--- Begin GIVEN INFORMATION ---

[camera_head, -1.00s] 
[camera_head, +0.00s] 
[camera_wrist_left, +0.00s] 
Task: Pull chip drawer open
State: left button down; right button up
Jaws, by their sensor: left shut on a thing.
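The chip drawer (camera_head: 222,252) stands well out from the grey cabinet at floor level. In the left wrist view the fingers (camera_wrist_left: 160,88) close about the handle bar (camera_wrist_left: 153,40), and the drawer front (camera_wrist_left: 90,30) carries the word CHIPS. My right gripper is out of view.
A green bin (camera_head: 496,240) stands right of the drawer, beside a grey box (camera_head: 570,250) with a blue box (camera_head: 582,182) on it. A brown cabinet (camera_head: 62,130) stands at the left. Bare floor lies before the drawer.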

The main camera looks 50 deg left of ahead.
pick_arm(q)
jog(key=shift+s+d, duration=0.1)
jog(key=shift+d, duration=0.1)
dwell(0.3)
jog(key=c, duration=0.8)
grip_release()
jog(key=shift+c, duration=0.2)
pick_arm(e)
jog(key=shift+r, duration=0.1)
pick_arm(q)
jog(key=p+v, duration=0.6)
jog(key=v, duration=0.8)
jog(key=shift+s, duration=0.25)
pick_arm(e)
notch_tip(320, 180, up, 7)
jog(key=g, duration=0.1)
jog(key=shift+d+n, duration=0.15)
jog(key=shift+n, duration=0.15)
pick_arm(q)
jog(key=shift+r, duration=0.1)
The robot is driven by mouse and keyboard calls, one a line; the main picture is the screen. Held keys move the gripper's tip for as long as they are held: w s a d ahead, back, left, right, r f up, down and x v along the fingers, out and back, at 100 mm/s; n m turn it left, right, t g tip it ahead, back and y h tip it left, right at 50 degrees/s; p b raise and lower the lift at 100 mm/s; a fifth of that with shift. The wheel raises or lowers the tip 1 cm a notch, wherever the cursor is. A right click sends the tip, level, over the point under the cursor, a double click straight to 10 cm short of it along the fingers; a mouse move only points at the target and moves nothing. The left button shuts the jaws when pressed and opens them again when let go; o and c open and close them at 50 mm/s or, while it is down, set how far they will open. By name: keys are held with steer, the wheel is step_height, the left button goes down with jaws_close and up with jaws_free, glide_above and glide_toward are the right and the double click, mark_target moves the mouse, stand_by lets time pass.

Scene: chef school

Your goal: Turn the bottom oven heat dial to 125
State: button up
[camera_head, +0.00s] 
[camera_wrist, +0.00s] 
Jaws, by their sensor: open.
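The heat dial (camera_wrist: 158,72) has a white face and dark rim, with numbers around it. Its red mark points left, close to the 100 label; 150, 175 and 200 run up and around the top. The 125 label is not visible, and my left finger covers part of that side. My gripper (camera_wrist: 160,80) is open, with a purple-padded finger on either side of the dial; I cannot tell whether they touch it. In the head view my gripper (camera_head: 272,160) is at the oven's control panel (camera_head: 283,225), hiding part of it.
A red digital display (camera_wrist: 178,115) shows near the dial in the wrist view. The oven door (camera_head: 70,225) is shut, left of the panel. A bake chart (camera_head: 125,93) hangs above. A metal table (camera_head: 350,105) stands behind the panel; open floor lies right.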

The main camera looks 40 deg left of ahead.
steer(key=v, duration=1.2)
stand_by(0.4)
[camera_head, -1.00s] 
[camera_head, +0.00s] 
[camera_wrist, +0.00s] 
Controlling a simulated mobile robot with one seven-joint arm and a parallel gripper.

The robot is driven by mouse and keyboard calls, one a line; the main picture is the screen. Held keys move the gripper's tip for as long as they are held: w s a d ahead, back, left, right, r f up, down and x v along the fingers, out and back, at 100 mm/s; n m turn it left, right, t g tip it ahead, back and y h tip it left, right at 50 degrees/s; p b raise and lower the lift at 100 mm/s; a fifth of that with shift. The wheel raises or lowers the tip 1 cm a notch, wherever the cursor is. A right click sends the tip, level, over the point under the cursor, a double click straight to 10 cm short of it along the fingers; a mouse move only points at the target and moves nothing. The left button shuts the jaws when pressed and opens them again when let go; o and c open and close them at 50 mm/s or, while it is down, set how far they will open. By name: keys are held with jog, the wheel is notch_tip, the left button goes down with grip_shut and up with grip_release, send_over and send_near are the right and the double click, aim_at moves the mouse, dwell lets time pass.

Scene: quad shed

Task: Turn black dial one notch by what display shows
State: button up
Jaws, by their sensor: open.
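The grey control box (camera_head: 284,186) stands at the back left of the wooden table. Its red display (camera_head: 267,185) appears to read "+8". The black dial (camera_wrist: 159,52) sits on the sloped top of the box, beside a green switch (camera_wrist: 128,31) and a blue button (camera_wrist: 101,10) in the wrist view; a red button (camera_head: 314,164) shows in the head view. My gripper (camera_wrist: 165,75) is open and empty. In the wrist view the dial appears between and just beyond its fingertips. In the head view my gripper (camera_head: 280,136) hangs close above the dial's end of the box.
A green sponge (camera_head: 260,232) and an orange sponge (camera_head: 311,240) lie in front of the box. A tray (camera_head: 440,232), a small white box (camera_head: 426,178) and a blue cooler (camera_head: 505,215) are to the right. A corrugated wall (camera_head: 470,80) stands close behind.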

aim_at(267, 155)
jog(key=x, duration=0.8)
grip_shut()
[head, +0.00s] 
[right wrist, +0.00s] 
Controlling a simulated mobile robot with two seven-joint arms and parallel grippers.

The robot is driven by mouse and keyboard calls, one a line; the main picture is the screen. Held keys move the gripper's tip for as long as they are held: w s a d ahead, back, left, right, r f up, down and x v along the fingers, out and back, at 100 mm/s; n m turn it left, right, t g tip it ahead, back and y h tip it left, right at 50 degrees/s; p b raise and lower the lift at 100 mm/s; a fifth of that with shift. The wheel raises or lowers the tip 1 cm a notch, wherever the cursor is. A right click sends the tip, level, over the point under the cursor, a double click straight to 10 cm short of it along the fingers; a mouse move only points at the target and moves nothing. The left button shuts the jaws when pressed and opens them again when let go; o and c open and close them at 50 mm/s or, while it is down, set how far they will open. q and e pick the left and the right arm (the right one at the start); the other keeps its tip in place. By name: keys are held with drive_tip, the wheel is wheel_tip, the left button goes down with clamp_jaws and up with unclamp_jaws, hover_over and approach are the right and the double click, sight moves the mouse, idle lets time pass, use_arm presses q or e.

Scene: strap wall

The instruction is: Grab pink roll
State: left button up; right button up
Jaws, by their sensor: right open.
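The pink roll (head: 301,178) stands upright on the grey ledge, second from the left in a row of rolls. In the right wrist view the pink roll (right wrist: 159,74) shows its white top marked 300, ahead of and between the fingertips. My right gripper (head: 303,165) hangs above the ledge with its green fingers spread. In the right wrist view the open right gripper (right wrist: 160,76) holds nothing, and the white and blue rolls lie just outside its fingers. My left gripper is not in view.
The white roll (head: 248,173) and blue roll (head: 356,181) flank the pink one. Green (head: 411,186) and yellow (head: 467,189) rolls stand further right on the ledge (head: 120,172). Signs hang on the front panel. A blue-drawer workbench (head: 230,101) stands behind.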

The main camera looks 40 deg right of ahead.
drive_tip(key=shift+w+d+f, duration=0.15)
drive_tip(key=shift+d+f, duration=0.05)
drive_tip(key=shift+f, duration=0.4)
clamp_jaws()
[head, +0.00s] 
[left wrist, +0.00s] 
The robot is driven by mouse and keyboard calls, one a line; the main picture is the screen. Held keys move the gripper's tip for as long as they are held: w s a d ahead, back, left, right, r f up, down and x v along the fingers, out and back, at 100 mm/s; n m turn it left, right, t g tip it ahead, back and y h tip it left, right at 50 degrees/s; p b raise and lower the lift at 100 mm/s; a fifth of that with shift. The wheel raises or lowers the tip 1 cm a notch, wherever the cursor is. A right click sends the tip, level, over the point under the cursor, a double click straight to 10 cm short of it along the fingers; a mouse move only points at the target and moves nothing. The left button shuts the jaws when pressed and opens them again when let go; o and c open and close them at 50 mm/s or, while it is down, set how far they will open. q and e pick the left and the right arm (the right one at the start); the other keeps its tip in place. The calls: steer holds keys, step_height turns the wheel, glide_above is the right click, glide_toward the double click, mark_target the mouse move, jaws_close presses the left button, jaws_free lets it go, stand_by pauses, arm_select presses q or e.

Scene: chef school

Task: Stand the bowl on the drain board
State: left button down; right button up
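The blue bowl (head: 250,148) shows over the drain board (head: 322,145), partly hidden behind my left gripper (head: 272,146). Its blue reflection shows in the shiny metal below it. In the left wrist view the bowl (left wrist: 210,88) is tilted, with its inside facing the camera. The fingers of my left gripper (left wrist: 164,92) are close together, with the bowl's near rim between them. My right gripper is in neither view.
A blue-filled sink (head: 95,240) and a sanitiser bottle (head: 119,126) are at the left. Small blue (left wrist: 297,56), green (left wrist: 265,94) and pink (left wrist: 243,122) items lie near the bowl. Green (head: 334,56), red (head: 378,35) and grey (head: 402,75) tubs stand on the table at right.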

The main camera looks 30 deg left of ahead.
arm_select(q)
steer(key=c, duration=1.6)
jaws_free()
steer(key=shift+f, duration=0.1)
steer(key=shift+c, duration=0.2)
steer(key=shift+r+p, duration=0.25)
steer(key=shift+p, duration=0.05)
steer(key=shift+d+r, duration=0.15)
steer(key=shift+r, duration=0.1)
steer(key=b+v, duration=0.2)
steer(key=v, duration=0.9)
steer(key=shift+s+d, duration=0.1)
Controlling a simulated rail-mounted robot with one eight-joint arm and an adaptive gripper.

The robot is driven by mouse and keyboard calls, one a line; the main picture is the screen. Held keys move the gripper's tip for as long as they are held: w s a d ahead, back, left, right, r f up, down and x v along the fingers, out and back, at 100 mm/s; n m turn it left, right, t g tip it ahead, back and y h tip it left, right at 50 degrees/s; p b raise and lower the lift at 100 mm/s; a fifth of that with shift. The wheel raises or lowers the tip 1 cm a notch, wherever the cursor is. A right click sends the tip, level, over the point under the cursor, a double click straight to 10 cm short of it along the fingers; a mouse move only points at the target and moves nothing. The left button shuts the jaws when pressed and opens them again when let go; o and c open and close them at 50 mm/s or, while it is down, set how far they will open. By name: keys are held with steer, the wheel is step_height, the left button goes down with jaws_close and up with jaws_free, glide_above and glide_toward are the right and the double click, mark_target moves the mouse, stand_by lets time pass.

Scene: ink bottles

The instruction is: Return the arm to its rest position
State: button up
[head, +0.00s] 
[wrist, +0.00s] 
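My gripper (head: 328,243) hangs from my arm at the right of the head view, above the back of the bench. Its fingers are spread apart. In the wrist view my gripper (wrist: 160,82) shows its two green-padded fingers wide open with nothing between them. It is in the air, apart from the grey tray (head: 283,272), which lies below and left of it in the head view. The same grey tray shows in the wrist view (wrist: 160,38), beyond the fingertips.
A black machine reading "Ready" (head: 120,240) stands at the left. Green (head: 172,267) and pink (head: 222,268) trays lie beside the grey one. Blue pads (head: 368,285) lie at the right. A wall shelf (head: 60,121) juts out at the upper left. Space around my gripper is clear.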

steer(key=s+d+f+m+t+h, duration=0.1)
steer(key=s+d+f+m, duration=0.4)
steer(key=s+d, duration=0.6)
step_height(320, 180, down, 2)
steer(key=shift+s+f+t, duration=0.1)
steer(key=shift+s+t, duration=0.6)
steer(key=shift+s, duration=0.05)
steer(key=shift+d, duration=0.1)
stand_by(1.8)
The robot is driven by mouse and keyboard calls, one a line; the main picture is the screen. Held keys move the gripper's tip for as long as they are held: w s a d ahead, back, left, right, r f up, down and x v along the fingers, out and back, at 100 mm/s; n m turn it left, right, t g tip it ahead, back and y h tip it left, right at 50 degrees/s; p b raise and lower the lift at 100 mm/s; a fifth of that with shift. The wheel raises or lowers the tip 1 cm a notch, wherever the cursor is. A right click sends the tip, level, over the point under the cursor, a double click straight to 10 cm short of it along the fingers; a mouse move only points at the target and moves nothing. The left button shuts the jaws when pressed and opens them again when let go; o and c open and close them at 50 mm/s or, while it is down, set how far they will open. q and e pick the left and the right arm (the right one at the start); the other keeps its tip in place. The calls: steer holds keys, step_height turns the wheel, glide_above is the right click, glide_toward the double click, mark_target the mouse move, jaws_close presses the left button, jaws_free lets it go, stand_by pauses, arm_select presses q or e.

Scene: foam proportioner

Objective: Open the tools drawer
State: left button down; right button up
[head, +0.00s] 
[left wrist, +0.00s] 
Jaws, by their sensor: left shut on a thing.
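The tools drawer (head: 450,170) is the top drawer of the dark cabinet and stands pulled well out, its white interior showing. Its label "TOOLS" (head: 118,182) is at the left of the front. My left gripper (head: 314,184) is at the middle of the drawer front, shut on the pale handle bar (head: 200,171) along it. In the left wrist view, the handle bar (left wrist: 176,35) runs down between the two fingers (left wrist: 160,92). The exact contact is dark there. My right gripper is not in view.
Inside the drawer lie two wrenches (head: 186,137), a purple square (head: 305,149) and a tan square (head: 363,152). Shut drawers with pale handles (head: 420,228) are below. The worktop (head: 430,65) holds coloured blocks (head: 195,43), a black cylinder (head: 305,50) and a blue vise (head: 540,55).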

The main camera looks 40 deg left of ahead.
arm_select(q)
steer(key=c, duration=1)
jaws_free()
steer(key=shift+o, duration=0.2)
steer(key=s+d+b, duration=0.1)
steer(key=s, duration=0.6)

--- End GIVEN INFORMATION ---

AIM OF THE TASK: Check each line of the entries above, and show every one holding the word "Controlling".

REPLY TO THE TASK:
Controlling a simulated mobile robot with one seven-joint arm and a parallel gripper.
Controlling a simulated mobile robot with two seven-joint arms and parallel grippers.
Controlling a simulated rail-mounted robot with one eight-joint arm and an adaptive gripper.

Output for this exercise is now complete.